_GOAL OF THE EXERCISE_
Exact reproduction is required for the lines bounded by the one containing "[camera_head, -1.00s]" and the one containing "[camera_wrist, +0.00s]", both bounds included. Print them without any pictures.

_PROVIDED MATERIAL_
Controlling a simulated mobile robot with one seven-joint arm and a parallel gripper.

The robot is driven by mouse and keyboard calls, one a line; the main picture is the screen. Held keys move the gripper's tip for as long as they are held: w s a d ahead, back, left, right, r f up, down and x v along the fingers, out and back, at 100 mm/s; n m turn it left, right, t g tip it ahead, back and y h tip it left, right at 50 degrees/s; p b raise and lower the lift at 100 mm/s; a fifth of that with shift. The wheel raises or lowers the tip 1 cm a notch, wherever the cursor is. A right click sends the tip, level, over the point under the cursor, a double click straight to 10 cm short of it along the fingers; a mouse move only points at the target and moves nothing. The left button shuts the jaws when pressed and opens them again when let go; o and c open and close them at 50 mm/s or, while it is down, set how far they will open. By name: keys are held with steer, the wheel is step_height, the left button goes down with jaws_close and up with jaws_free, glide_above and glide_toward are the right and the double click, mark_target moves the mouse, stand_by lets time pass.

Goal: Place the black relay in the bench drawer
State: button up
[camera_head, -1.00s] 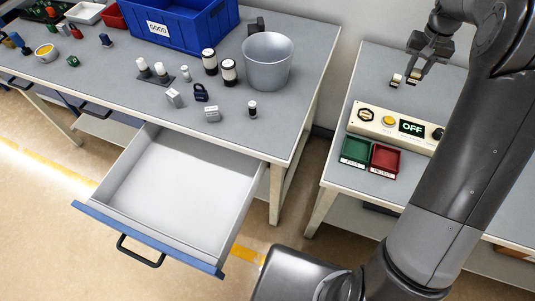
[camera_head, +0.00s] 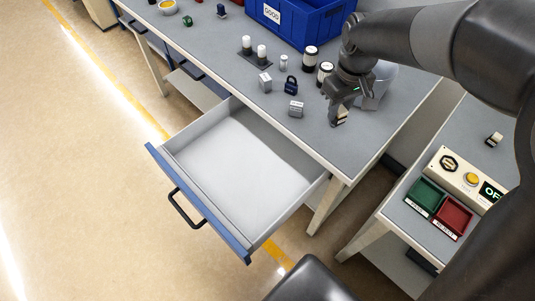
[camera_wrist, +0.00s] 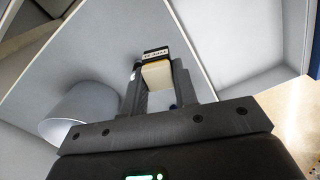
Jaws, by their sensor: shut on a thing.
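My gripper (camera_head: 338,113) is over the right end of the bench (camera_head: 228,67), in front of the grey bucket (camera_head: 375,90). In the wrist view the gripper (camera_wrist: 163,88) is shut on a small block, apparently the black relay (camera_wrist: 155,53), with a black labelled end and a cream body. Its label is too small to read. The bench drawer (camera_head: 195,205) is pulled open, with a blue front and black handle. Its visible interior is empty. The gripper is up and to the right of it in the head view, not over it.
Near the gripper stand a grey block (camera_head: 296,108), a dark padlock (camera_head: 291,86) and black-and-white cylinders (camera_head: 325,72). A blue bin (camera_head: 300,22) is behind. On the side table, a small cream-and-black block (camera_head: 494,139) lies beyond green (camera_head: 426,194) and red trays (camera_head: 453,217).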

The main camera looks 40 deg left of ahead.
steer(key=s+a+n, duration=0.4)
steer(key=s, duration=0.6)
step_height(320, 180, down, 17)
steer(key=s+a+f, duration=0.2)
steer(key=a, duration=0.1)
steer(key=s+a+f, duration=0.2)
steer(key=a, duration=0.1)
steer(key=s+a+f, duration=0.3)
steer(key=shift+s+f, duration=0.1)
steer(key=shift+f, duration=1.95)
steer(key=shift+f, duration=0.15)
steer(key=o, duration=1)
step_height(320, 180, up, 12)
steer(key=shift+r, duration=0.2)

_THE COMPLETED TASK_
[camera_head, -1.00s] 
[camera_head, +0.00s] 
[camera_wrist, +0.00s] 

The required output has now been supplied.